Electric Vehicle Driver Resources

Where to charge?




Types of Charging Stations

AC vs DC

AC Charger - An EVSE that outputs alternating current (AC) which is rectified to direct current (DC) within the vehicle. 

DC Charger - An EVSE that outputs direct current which flows directly into the battery. This is faster than AC charging because the DC Charger can rectify more power than the car. 

Tethered vs Socket

(diagrams would be ideal showing recommended connections)

Tethered Station: Charging stations with a fixed cable and and plug for your car

Socket Station: Charging stations with a socket that the driver can plug a cable into. This allows any electric vehicle driver to charge from this station, independent of their plug standard. 

Plug standards (AC and DC)

Standard AC Charging

Type 1 (Alternate names: J1772, SAE J1772) - In Australia, this is the plug standard used by BMW, Nissan, Porsche, Mercedes, Volvo and Mitsubishi.
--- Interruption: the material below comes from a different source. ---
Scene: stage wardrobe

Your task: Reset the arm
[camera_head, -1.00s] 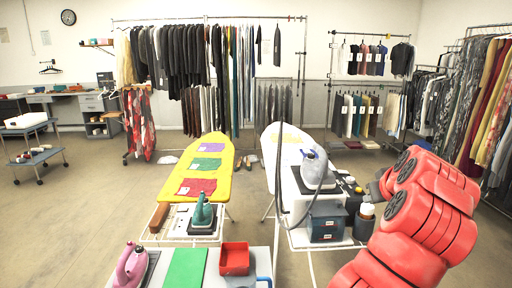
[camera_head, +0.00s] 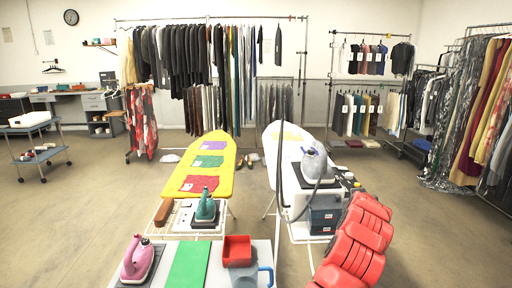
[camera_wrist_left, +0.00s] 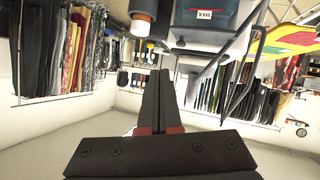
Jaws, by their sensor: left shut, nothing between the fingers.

It is the plug standard in North America and Japan. 

Type 2 (Alternate names: IEC 62196, Mennekes) - In Australia, this plug standard is currently used by Tesla and Renault. It is capable of 3-Phase charging allowing it to charge vehicles much faster if 3-Phase power is avaliable. It is the plug standard for all of Europe. 

Rapid DC Charging

CHAdeMo - The name is an abreviation for “CHArge de MOve”, equivilent to “move using charge”. The plug standard can be seen to the right. It is used internationally by the Japanese brands Mitsubishi, Nissan and Toyota. 

CCS Combo - CCS is short for combined charging system and is based around the type 1 and type 2 standards. There are two variants depending on these type 1 and 2 plugs (see examples below). These standards are used by Volkswagen, BMW, Ford and Hyundai internationally. 

Tesla Supercharger Plug - The Tesla Superchargers in fact do not require a different plug standard. Instead they use 2 of the pins on the standard Tesla type 2 plug for DC current. However the Superchargers only work with Tesla cars and do not charge any car with a type 2 plug.


Standard outlets can also be used to charge electric vehicles through use of portable EVSE's. 

Every standard outlet in Australia has a strict current rating which should not be exceeded under any condition. All equipment used should abide by AS/NZS 3000, J1772, IEC 62196 and all other relevant electrical standards. 

General Purpose Outlet (GPO) - A 3 flat pin 10 A socket outlet. Seen commonly throughout most residential buildings. 

15 A Outlet - A 3 flat pin 15 A socket outlet. Seen typically for large appliances such as air conditioners or at camping grounds. 

20 A Outlet - A 3 flat pin 20 A socket outlet. Seen typically for large appliances such as stoves or lighting. 

20 A 3-Phase Socket - A 5 round pin 20 A socket outlet. Seen typically on industrial sites. 

32 A 3-Phase Socket -A 5 round pin 32 A socket outlet. Seen typically on industrial sites. 




Socket Charging Station Cables


-Portable chargers (maybe put outlet's here)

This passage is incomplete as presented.